If you watch Summertime on DVD – which in the U.S. means the Criterion Collection’s 1998 edition – you’re watching it in 1.33:1, which is close enough to Academy that it doesn’t matter. And while we like to think of Criterion as being infallible on this subject, they’re not quite, because Summertime pretty clearly is meant to be seen in 1.85:1, judging from the gulfs of open space above people’s heads in every damn shot. If there’s a justification for this apparent lapse, it’s this: later on, David Lean professed a preference for the 1.37:1 open matte version, giving it the fairly inarguable aura of authorial intent. Looking at the film, I think it’s pretty obvious why he felt this way. Simply put, the 1.85:1 version of the movie is about people, the 1.37:1 version is about Venice, and as a direct result of shooting this movie, Lean fell in love with Venice for the rest of his life. I hold that he preferred the version that showed off the city to greater effect for that reason.

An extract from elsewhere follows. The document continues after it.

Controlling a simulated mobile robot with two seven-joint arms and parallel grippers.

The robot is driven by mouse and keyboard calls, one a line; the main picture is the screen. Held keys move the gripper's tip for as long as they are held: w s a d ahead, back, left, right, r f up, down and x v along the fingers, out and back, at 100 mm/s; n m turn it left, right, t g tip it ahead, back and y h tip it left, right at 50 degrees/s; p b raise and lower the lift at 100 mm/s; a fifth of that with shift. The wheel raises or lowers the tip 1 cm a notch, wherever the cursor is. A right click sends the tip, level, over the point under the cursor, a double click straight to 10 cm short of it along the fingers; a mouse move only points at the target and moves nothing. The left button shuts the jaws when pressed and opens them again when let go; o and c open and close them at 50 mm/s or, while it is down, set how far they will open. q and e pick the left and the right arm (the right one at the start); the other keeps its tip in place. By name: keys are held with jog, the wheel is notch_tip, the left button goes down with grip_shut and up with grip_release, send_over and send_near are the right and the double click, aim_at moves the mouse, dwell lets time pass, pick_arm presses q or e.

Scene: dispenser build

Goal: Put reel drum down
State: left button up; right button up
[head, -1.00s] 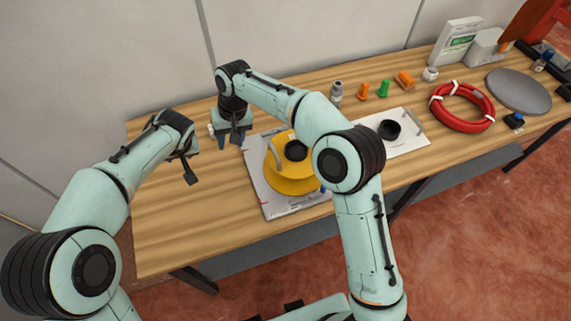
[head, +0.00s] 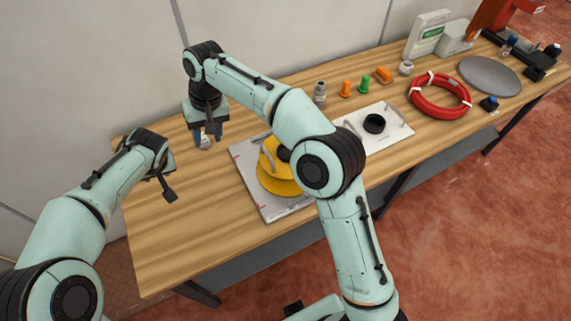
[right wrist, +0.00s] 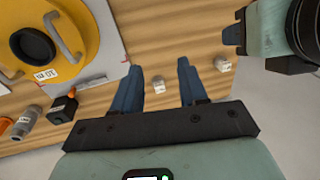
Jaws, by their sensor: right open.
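The yellow reel drum (head: 270,182) lies flat on a white board (head: 245,160) on the wooden bench, partly hidden behind my right arm. In the right wrist view the drum (right wrist: 88,22) shows its black hub and a grey handle at the upper left. My right gripper (head: 207,138) is open and empty, left of the drum and apart from it, above a small pale block (head: 205,143). The right wrist view shows this gripper's fingers (right wrist: 157,88) spread, with small pale blocks nearby. My left gripper (head: 163,187) hangs above the bench's left part; its opening is unclear.
Right of the drum stands a white plate with a black ring (head: 374,124). Farther right are a red coil (head: 439,97) and a grey disc (head: 490,76). Small orange, green and grey fittings stand along the back. The bench's left front is clear.

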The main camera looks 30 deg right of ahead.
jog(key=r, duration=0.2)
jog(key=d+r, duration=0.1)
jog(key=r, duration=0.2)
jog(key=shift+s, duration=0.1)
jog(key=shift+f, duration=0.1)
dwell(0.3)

I’ve included two different ratios of my pick for best shot, to show you what I mean. Observe that the top one is anchored by Katherine Hepburn in the foreground, but the bottom, thanks to all that sky (and to a lesser degree, all that pavement), is anchored by St. Mark’s Basilica.

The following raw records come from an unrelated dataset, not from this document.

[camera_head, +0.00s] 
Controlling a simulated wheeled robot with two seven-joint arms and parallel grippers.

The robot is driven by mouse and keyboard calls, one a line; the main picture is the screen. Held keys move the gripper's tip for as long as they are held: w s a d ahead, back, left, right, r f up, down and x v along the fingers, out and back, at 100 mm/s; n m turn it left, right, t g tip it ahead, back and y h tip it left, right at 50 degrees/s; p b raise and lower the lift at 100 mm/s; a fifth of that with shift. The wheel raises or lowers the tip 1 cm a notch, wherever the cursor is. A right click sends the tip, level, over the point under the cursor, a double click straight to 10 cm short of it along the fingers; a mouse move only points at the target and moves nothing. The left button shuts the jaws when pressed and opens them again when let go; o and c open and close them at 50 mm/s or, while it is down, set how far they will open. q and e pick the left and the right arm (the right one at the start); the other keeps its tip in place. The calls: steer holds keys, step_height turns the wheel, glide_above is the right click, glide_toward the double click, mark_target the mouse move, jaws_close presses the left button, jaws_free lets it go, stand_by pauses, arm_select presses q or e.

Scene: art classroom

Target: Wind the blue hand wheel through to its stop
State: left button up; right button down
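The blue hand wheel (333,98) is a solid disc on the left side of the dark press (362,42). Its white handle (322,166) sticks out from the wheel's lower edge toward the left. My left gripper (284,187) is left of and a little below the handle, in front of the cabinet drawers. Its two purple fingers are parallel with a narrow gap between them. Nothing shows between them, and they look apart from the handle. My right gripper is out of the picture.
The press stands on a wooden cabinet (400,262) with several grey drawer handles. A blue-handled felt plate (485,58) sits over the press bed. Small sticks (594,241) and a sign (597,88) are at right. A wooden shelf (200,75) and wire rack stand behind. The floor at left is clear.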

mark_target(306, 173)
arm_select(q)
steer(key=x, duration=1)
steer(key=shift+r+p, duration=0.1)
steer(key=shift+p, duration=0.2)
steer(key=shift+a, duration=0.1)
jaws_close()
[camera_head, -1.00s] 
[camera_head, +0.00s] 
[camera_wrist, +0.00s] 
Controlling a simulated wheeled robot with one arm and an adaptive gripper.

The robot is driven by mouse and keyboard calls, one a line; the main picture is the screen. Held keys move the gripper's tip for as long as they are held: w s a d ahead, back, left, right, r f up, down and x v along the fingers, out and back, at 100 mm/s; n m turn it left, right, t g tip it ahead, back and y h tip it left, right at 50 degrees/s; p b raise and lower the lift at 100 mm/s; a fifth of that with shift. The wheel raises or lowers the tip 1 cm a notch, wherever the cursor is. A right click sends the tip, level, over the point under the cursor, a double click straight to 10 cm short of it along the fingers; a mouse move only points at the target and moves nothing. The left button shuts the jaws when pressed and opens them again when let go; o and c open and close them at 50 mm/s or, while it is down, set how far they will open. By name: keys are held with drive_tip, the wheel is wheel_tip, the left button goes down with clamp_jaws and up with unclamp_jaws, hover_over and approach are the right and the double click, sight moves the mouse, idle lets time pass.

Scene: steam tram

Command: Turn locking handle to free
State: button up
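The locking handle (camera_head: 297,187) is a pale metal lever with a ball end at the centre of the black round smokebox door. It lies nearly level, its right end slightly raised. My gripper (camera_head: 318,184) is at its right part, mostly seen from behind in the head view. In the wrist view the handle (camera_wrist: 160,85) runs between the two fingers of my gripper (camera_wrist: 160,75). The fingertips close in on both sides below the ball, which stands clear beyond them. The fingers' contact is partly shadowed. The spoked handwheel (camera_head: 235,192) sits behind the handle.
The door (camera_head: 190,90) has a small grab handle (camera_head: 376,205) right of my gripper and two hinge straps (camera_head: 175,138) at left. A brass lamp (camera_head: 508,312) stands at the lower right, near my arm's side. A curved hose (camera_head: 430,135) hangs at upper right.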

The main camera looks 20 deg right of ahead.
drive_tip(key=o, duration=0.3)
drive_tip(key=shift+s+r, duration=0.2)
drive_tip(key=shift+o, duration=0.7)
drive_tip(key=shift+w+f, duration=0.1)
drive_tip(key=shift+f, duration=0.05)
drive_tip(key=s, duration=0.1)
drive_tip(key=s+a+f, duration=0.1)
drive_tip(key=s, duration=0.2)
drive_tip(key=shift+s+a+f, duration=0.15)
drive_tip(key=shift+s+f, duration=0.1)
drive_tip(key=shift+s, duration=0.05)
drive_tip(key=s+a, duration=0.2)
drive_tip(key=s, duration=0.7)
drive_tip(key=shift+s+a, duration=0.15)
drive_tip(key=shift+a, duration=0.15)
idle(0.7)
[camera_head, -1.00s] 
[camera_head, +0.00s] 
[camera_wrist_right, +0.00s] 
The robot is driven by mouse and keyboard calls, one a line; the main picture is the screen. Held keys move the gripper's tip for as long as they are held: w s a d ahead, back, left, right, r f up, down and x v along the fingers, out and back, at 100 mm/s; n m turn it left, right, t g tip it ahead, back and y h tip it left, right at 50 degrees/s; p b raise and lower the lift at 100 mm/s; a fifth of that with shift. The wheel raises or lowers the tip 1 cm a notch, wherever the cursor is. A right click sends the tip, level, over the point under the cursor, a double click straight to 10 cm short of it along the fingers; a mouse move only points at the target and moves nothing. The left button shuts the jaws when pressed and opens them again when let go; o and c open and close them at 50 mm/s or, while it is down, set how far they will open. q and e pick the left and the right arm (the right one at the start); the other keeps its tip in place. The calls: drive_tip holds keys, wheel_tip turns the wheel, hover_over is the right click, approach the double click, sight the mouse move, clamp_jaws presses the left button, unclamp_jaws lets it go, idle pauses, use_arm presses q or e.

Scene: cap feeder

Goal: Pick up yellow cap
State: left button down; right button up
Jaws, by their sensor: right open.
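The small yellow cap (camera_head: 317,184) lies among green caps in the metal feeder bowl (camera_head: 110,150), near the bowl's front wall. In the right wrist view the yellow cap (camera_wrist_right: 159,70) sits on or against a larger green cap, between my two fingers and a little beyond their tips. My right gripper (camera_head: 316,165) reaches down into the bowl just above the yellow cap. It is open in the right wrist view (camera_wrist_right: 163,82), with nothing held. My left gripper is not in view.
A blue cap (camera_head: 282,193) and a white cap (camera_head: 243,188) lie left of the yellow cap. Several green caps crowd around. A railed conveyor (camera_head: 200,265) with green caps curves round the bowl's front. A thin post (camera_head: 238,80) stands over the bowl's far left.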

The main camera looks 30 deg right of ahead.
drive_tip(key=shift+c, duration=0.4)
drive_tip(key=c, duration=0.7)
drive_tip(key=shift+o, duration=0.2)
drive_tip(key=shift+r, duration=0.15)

Now, either way, my motivation for picking it as best shot is much the same, but I wanted to give everybody a little lesson in the tiny shifts that can totally alter the way movie a functions visually; and as a visual medium, that changes its emotional function as well. I liked the version of Summertime that I watched very much; but I think I might have liked the 1.85:1 version even more. Next time, trying it with the “zoom” function on my TV. Or maybe just taping poster board on the screen. Either way works. And maybe I’m wrong: the open matte Summertime sure does make Venice look unfathomably pretty, and like most “Americans in Italy” stories, it’s the pictorial elegance of the buildings and art that causes the shift in the protagonist’s mind from which drama springs. Take away the scale of the city, and perhaps that vanishes. I honestly don’t know.

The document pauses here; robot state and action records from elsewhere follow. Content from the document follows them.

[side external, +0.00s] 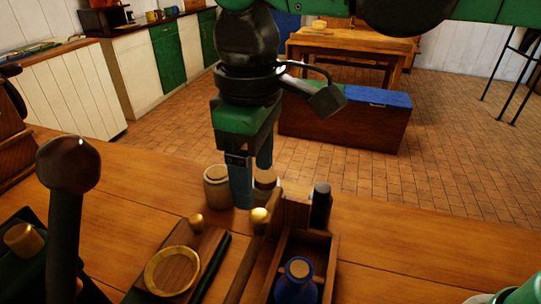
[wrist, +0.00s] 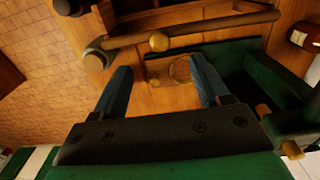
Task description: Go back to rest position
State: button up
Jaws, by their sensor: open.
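My gripper (side external: 252,188) points down over the wooden table (side external: 400,248), with its two blue fingers apart and nothing between them. In the side view the fingers overlap two lidded jars, a left one (side external: 216,188) and a right one (side external: 265,181); I cannot tell how close they are. In the wrist view my gripper (wrist: 160,64) shows both fingers spread, with a round brass-rimmed dish (wrist: 180,70) seen between them. The same dish (side external: 172,271) sits on a wooden board in the side view.
A wooden box (side external: 328,264) holds a blue bottle (side external: 298,284), with a dark bottle (side external: 321,205) by its back corner. A tall dark round-topped post (side external: 67,170) stands at left. A green tray (wrist: 268,78) shows at right in the wrist view.

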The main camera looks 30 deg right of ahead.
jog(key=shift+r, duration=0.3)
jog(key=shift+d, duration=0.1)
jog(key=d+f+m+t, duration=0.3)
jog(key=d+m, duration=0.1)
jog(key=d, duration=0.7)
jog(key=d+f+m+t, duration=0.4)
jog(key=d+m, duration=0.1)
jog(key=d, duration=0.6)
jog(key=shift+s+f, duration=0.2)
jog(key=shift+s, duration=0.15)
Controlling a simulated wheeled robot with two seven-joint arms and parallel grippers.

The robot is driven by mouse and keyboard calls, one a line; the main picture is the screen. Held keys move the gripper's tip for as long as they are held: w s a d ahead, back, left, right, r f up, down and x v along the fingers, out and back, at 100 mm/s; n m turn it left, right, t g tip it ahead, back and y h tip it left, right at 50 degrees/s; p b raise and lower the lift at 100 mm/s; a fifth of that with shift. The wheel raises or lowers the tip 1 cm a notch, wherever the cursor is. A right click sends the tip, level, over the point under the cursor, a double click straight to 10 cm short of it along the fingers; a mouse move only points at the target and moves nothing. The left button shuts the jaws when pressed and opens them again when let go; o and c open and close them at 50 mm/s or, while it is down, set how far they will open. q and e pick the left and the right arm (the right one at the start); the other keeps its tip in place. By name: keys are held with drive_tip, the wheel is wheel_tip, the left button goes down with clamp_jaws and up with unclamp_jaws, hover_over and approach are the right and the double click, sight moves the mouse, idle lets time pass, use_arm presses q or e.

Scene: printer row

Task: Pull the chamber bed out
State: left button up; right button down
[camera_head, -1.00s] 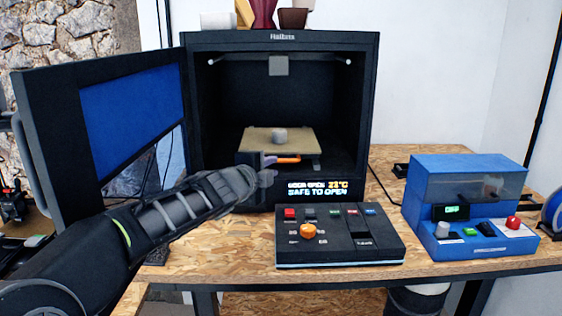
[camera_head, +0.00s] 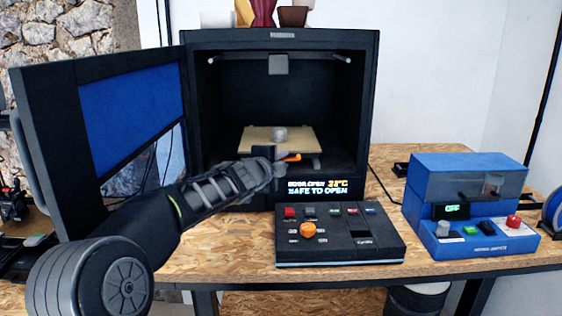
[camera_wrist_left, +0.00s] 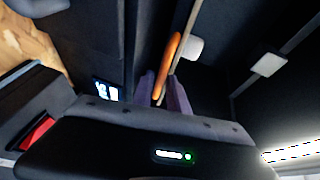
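The chamber bed (camera_head: 258,140) is a tan plate inside the black printer, with a small grey part (camera_head: 279,134) on top. Its orange handle (camera_head: 293,157) is at the front edge. My left gripper (camera_head: 280,163) is at this handle, and its wrist partly hides the bed's front. In the left wrist view the orange handle (camera_wrist_left: 168,62) runs down between the two purple fingertips (camera_wrist_left: 162,92), which sit close against it on both sides. The bed is inside the chamber. My right gripper is not in view.
The printer door (camera_head: 45,140) stands open at left, beside my left arm. A black control box (camera_head: 340,250) with an orange knob and a blue machine (camera_head: 470,210) stand on the wooden table (camera_head: 225,255). Bare table lies before the printer's front left.

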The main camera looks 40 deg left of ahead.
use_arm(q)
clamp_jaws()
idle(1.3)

Anyway, let’s take a closer look at that shot. At this point in the movie, Hepburn’s Jane Hudson has been in Venice long enough to learn the classic tourist’s lesson, that all of these sights and their impressive history can be suffocatingly lonely when there’s nobody to share it with. Lean and his DP, Jack Hildyard, find a a great many subtly varied ways to communicate this idea, all of them isolating Jane in the frame and separating her from the glories of the city, and all of it comes to the fore in this savage composition, which is admittedly more dramatic in the open-matte presentation. Here is a sight as grand as anything Italy has to offer: a storied building in golden hour, birds flying in the air in the most opportunistically painterly and poetic way. And there’s Jane, a thick slate silhouette completely separated from everything else in the frame, both because of her distance from anything else on the Z-axis, and because, obviously, she’s so damn dark.

If we wanted to stretch a point, we could even point to that diagonal line slashing across the basilica, and say that Jane’s isolation is threatening to overwhelm the beauty that surrounds her; she’s projecting her shade across the building, if you will. But that is, maybe, pushing it; I think that the intense differentiation between planes in the composition gets the point across very neatly all by itself. The opening of the film is all about being in the one place you’ve always wanted to be, and finding how hard it is to enjoy it when you can’t share it and talk it out with somebody. A lot of shots communicate that idea very well, but this is the one where my breath caught a little.